▸ **Task**: Among the entries that follow, the required portion opens with the line containing "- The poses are" and closes with the line containing "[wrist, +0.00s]". Give that portion again exactly, and nothing else.

########################################

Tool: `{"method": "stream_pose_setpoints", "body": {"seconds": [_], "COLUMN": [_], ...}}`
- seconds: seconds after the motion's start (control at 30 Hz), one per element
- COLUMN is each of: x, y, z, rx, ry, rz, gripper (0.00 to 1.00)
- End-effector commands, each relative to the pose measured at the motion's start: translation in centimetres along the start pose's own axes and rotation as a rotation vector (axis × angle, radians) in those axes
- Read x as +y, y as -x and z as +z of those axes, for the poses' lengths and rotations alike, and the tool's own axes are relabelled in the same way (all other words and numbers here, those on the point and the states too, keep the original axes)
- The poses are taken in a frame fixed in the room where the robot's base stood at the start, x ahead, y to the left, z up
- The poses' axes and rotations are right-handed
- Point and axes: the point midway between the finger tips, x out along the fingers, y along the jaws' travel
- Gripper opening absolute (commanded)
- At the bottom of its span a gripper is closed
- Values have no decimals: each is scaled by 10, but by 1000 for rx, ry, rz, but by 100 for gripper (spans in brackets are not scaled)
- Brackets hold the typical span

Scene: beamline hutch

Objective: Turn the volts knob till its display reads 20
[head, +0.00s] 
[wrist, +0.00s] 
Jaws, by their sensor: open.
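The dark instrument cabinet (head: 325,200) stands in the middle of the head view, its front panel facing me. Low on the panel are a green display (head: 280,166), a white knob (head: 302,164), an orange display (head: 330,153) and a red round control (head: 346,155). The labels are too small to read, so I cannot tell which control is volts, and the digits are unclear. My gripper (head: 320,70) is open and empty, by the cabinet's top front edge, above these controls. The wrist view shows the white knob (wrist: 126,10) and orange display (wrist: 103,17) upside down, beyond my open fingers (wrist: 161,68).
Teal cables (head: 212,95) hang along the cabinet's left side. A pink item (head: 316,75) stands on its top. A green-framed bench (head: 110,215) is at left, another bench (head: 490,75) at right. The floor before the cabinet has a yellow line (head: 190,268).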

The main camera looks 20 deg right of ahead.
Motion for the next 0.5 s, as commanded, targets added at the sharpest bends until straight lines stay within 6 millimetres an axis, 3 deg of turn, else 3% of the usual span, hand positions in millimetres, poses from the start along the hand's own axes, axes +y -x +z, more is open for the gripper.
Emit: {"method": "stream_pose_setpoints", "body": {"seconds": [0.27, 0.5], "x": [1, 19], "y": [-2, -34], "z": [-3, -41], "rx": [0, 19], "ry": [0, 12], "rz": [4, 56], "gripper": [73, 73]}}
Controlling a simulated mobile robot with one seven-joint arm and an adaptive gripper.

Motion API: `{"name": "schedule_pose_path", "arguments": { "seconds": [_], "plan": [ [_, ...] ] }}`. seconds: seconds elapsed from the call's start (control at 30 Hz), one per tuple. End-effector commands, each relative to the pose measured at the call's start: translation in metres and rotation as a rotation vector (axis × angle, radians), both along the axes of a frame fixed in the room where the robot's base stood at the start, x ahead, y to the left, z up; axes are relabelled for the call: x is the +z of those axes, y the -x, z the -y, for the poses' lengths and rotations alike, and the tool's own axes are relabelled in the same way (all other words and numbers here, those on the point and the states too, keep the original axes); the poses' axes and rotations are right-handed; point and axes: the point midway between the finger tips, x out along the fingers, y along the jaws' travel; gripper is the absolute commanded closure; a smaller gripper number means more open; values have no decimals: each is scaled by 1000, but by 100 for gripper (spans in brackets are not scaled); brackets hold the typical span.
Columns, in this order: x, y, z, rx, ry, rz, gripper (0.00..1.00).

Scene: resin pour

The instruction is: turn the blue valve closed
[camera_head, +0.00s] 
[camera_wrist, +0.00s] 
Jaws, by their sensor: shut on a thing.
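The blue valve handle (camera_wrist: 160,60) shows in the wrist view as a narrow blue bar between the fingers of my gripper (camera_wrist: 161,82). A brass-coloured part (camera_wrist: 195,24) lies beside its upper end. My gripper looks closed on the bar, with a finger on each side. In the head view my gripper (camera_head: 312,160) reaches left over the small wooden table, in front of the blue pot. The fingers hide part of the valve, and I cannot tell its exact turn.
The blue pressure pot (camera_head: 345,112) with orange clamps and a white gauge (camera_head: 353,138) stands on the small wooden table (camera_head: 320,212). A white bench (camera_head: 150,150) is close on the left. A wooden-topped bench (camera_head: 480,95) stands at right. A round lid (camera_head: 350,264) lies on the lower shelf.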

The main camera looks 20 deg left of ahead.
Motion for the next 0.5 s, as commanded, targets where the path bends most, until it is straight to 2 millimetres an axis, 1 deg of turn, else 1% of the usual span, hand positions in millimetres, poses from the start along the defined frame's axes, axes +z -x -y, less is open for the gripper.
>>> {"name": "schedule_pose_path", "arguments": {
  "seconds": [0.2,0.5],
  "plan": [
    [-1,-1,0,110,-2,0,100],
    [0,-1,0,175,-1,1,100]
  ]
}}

########################################

▸ **Solution to this exercise**:
- The poses are taken in a frame fixed in the room where the robot's base stood at the start, x ahead, y to the left, z up
- The poses' axes and rotations are right-handed
- Point and axes: the point midway between the finger tips, x out along the fingers, y along the jaws' travel
- Gripper opening absolute (commanded)
- At the bottom of its span a gripper is closed
- Values have no decimals: each is scaled by 10, but by 1000 for rx, ry, rz, but by 100 for gripper (spans in brackets are not scaled)
- Brackets hold the typical span

Scene: beamline hutch

Objective: Turn the volts knob till its display reads 20
[head, +0.00s] 
[wrist, +0.00s] 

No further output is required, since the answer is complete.